Bana, iki kavlin arasını bulmak şöyle olacak gibi geliyor: Ulemanın misvak tutunmak bize göre abdest içindir, demeleri İmam Ahmed'in rivayet ettiği hadiste beyan buyuralan faziletin ne ile kazanılacağını göstermek içindir. Resûlüllah (s.a.v.): «Misvaklı abdestle kılınan bir namaz misvaksız namazdan 70 kere efdaldır» buyurmuştur. Yani bu sevap, misvak abdest alırken tutunulduğu zaman hasıl olur. Şafiî'ye göre ise sevab ancak namaza durulacağı vakit tutunulursa hâsıl olur. Binaenaleyh bize göre o abdestle kılınan her namaz için bu fazilet vardır. Ona göre yoktur. Bundan bize göre misvak her namaz için müstehap değildir, mânası çıkmaz ki zıddıyet lâzım gelsin.
Misvak toplantılara gidileceği zaman bile müstehap olursa, Allah Teâla ile bir münacaat demek olan namaz için nasıl müstehap olmaz.
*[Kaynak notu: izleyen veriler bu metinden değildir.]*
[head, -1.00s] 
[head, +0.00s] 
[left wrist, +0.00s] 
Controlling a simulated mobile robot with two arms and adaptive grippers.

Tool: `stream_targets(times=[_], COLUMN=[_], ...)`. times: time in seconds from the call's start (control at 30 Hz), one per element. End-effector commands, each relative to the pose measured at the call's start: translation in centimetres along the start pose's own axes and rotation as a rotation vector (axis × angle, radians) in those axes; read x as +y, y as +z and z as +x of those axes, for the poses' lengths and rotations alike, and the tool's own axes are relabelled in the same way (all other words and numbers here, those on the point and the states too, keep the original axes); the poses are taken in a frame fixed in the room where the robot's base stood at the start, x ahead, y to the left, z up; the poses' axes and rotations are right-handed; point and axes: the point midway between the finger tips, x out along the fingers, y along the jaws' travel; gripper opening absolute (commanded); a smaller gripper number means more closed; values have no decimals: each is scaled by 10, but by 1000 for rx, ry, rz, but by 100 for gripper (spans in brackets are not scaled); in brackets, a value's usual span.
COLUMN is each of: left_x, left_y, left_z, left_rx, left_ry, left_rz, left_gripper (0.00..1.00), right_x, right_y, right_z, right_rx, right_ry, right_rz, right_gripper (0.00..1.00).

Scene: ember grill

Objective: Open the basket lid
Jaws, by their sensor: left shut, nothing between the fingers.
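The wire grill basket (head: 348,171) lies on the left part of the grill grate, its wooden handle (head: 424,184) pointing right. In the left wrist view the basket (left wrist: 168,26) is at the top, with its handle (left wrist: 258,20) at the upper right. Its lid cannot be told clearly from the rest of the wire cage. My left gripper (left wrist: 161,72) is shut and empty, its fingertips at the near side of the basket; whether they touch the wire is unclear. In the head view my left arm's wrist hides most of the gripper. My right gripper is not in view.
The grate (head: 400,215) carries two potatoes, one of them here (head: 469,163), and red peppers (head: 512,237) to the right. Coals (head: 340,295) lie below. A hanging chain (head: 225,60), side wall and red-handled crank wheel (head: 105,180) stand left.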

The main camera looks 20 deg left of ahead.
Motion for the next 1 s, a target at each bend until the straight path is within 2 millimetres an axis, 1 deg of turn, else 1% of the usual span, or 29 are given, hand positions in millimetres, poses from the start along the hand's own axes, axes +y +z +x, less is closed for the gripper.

İmdâdü'l-Fettâh nam kitapda şöyle deniliyor: «Misvak abdestin hususiyetlerinden değildir. Çünkü o birçok hallerde müstehabdır. Mesela ağız kokusu değiştiği zaman, uykudan uyanıldıktan, namaza durulmak istenildikte, eve girileceği zaman. toplantılara giderken, Kur'an okunacağı zaman misvak tutunmak müstehaptır. Çünkü Ebu Hanife «Misvak dinin sünnetlerindendir» demiştir. Binaenaleyh bu hususta bütün haller müsavidir.
Kuhistanî'de şöyle deniliyor: Misvak söylenildiği gibi abdeste mahsus değildir. Zahiri rivayenin beyanına göre o başlı başına bir sünnettir. (Hidâye» hâşiyesinde onun her zaman müstehap olduğu bildiriliyor. Abdest almak isteyince daha da kuvvetle müstehap olur. Binaenaleyh her namaz zamanında ya sünnet ya müstehap olur. Namaz zamanında müstehap olduğunu Halebî dahi «el-Münyetü's-Sağir» şerhinde tasrih etmiştir.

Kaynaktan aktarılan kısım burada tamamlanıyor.